Государство как бандит

Надо менять саму постановку вопроса: если государство необязательно, то оно должно существовать по запросу — там, где оно сравнительно эффективнее остальных. Этот запрос, собственно, и называется общественным договором или социальным контрактом. Однако тут нет твердых формул, которые позволяют одинаково для всех решить этот вопрос. В разные периоды и в разных экономиках это будет разный спрос, и определяется он необходимым количеством общественных благ. Чем больше вам нужно общественных благ, тем больше вы делаете государство. Сравним, к примеру, ситуацию в Северной Европе и США.

В скандинавских странах огромное перераспределение налогов, государства там вроде бы много, но почему его много? Потому что на вопрос «Сколько мне нужно общественных благ?» — скандинавы ответили: «Много». Для этого нужно немало денег, а собрать их с помощью налогов легче, чем с помощью пожертвований или лотереи.

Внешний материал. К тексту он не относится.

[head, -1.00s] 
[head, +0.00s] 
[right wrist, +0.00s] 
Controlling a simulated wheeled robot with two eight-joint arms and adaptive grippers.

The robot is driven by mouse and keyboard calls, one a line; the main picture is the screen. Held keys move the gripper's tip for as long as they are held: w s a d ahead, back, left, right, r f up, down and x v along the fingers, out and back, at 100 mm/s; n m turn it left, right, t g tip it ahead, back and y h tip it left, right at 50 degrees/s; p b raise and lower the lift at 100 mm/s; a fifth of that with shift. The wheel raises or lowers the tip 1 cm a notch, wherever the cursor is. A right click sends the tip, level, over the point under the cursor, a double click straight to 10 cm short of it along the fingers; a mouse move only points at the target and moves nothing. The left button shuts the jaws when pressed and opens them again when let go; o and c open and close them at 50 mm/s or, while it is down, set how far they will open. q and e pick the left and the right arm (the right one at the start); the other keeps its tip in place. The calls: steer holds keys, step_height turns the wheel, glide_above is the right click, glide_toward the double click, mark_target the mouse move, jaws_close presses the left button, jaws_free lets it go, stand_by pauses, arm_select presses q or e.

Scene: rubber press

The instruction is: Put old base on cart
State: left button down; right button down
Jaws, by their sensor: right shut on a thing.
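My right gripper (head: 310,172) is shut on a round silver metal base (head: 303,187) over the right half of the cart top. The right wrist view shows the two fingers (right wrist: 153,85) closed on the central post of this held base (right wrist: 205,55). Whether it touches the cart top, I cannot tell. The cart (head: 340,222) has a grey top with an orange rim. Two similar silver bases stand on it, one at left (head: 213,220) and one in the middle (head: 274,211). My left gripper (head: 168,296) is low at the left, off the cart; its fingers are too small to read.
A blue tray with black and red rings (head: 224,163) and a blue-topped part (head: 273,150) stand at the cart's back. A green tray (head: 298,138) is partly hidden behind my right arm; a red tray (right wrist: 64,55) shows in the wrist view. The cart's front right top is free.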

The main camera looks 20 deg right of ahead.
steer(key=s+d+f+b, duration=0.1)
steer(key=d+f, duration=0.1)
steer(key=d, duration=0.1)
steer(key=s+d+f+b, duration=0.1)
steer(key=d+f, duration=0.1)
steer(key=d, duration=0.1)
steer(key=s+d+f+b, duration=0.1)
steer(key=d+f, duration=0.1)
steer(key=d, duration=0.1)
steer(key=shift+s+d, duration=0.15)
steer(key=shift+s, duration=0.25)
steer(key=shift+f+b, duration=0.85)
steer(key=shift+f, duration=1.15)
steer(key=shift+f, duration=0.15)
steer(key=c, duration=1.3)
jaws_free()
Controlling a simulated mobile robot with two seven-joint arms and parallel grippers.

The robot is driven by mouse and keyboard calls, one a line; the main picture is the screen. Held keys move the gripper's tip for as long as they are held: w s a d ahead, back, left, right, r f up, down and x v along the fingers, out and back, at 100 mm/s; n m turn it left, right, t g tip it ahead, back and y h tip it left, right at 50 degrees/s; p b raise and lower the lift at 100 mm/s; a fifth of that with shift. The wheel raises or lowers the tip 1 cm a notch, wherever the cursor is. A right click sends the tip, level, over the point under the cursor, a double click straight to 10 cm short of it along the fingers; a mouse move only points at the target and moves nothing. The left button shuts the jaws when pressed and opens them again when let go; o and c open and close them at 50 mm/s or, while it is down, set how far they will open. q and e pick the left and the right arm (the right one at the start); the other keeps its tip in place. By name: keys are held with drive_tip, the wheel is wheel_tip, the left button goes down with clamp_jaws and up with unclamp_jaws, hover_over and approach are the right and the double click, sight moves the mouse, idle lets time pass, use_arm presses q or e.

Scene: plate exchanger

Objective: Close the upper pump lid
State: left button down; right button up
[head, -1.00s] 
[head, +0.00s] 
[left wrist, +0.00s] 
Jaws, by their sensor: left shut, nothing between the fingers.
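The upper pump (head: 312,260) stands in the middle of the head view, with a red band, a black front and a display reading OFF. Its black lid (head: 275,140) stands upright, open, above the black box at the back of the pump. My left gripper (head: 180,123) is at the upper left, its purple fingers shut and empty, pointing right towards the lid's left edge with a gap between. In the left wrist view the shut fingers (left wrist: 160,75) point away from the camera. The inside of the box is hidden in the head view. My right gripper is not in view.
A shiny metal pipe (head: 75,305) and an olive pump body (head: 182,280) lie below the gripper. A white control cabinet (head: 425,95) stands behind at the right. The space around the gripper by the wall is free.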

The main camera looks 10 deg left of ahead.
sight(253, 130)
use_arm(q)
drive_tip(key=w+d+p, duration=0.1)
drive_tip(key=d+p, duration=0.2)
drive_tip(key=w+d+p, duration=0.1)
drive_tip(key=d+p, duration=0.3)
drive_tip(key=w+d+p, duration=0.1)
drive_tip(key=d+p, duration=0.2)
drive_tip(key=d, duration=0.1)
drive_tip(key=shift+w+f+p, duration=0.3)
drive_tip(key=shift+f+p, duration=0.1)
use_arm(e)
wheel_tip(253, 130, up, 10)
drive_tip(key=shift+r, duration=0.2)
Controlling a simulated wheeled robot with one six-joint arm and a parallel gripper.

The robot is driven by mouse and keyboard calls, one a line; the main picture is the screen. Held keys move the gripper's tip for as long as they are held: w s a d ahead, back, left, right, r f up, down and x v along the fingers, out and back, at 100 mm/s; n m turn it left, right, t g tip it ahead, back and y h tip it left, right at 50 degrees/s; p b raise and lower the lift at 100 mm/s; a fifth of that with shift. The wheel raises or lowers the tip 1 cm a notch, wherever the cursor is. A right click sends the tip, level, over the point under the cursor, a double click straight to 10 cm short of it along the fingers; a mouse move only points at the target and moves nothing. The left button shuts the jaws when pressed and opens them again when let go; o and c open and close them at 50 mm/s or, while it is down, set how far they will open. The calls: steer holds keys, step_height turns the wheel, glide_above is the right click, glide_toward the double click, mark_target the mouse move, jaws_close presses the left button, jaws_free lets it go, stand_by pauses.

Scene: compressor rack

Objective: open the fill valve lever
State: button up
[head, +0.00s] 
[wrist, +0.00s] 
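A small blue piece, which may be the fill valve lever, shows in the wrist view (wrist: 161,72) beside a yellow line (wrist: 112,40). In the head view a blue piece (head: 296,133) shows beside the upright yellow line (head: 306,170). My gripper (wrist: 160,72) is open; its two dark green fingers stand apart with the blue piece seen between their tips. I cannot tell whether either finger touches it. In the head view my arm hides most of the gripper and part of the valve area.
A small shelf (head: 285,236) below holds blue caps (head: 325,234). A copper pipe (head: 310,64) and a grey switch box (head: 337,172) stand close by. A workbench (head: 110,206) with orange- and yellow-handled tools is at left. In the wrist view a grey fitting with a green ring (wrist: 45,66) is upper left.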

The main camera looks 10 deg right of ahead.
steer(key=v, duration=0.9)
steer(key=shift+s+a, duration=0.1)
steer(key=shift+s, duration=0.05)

Но вот кто будет эти бюджетные деньги тратить на производство услуг — это уже другой вопрос. Может быть, их нужно передавать частным компаниям или некоммерческим организациям, и производить услуги будут они, а не государство. Скажем, в Нидерландах 17% ВВП создается некоммерческим сектором, потому что он наиболее эффективен в оказании бюджетных социальных услуг. В Скандинавии и Нидерландах государство во многом используется как машина для сбора налогов — это оно делает эффективнее. А с инвалидами и пенсионерами чиновники работают неэффективно, поэтому эти деньги должны от них перейти в аутсорсинг.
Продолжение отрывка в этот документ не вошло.